In the case of this University, I must acknowledge a marked preference for the professional school. It is clear at Harvard that research on policy issues will continue whether or not any new programs are established. The major new opportunity lies in preparing students for careers in public service. And in the end, the performance of our public institutions will depend much more on the quality of their leaders than on the sophistication of their technical staffs. As a result, if Harvard is to make the maximum contribution to public life, we must devote our energies toward educating those who will occupy positions of authority in public institutions.
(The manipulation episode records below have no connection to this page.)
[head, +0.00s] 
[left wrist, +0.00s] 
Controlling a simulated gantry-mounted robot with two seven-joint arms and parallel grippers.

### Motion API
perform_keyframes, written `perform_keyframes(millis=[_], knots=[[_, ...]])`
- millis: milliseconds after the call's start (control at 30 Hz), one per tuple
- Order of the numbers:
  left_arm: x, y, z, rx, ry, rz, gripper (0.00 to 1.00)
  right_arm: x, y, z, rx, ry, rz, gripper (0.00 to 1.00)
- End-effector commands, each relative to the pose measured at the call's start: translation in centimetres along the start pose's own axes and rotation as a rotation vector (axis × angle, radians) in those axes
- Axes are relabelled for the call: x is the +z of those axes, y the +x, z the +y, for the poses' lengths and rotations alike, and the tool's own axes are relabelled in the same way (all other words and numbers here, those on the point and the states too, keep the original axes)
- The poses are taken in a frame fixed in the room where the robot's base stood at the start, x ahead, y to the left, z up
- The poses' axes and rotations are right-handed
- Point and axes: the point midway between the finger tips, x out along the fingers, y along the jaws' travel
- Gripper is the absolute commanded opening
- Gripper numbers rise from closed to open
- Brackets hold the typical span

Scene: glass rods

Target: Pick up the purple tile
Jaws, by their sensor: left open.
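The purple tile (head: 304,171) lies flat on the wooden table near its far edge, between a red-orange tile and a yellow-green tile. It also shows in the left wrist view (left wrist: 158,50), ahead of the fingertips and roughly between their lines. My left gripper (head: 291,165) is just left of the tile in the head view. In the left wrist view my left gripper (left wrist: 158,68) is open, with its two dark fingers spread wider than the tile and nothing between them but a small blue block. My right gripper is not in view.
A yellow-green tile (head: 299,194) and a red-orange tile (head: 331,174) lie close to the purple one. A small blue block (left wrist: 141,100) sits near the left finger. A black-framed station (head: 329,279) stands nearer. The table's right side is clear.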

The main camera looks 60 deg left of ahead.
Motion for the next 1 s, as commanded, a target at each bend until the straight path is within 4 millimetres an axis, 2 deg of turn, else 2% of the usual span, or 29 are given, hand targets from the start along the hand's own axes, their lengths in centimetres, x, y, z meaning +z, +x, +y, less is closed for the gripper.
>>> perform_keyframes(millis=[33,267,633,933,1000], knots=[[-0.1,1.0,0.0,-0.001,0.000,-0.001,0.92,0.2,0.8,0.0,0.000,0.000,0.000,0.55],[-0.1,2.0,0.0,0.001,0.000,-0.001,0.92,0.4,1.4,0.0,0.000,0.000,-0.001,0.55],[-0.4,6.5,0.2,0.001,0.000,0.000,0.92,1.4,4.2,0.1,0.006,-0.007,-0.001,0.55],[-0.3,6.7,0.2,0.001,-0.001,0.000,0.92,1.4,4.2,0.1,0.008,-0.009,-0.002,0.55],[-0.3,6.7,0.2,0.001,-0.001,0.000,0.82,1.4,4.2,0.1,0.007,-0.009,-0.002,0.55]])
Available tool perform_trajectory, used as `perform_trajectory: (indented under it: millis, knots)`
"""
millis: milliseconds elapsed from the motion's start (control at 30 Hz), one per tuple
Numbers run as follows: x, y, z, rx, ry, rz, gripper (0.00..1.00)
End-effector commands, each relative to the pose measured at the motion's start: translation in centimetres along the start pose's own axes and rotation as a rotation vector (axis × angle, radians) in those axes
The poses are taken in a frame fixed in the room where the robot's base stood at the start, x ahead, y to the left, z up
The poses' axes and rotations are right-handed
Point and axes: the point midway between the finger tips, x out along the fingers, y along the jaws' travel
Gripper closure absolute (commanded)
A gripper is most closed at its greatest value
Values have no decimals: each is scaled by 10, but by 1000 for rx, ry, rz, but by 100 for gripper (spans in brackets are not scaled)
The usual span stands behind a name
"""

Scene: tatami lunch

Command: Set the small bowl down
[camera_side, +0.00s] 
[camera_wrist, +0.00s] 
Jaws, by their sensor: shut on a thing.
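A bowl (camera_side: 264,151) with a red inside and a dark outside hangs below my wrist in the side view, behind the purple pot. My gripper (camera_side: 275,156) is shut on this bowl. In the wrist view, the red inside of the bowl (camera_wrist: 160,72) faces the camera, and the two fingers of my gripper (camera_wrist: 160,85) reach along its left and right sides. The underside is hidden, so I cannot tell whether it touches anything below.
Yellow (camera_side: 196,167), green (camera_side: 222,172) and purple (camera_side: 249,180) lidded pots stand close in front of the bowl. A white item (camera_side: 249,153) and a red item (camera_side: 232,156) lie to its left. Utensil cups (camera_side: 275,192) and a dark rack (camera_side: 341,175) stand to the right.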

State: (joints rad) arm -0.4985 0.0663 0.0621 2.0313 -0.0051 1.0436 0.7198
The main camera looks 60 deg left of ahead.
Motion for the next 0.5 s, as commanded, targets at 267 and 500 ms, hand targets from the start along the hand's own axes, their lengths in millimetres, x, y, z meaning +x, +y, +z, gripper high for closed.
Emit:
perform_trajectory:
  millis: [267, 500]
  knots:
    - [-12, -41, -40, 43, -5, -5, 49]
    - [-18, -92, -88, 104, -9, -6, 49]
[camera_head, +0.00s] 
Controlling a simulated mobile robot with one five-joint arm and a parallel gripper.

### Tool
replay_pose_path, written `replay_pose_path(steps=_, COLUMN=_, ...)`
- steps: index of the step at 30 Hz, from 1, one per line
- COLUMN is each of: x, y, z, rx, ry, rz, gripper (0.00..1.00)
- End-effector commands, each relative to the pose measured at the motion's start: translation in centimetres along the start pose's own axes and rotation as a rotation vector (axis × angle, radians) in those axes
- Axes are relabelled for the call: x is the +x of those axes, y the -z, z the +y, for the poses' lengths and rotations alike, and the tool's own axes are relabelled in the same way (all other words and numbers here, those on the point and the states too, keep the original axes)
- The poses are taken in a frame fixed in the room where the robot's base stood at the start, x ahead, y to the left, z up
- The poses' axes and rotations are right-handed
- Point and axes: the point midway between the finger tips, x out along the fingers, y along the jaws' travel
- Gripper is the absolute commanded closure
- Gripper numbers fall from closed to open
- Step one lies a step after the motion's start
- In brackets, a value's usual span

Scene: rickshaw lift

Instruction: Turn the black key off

Even if a clear decision has been made to develop professional programs for public service, a number of pitfalls will remain which can threaten the realization of this objective. The first of these problems is the risk of devoting disproportionate emphasis to formal analytic techniques. Among the subjects I have described, statistics, economics and the related methods of analysis may appear to have more content because they are more precise and reflect a more developed body of knowledge. Teachers in these fields are likely to complain that a professional curriculum allows them too little time to convey an adequate understanding of their disciplines. As a result, they will surely press for more space in the curriculum. But it would be wise to resist these pressures. The apparent precision of the formal techniques is more than offset by their limited usefulness in resolving the unruly problems that actually confront public officials. As a result, excessive emphasis on technique will simply leave the student unprepared to deal with real problems or, worse yet, encourage him to distort reality in order to achieve apparent solutions by formal analysis. If universities are truly interested in educating key public officials, they cannot ignore the "softer" problems of ethics, values, and the human aspects of administration.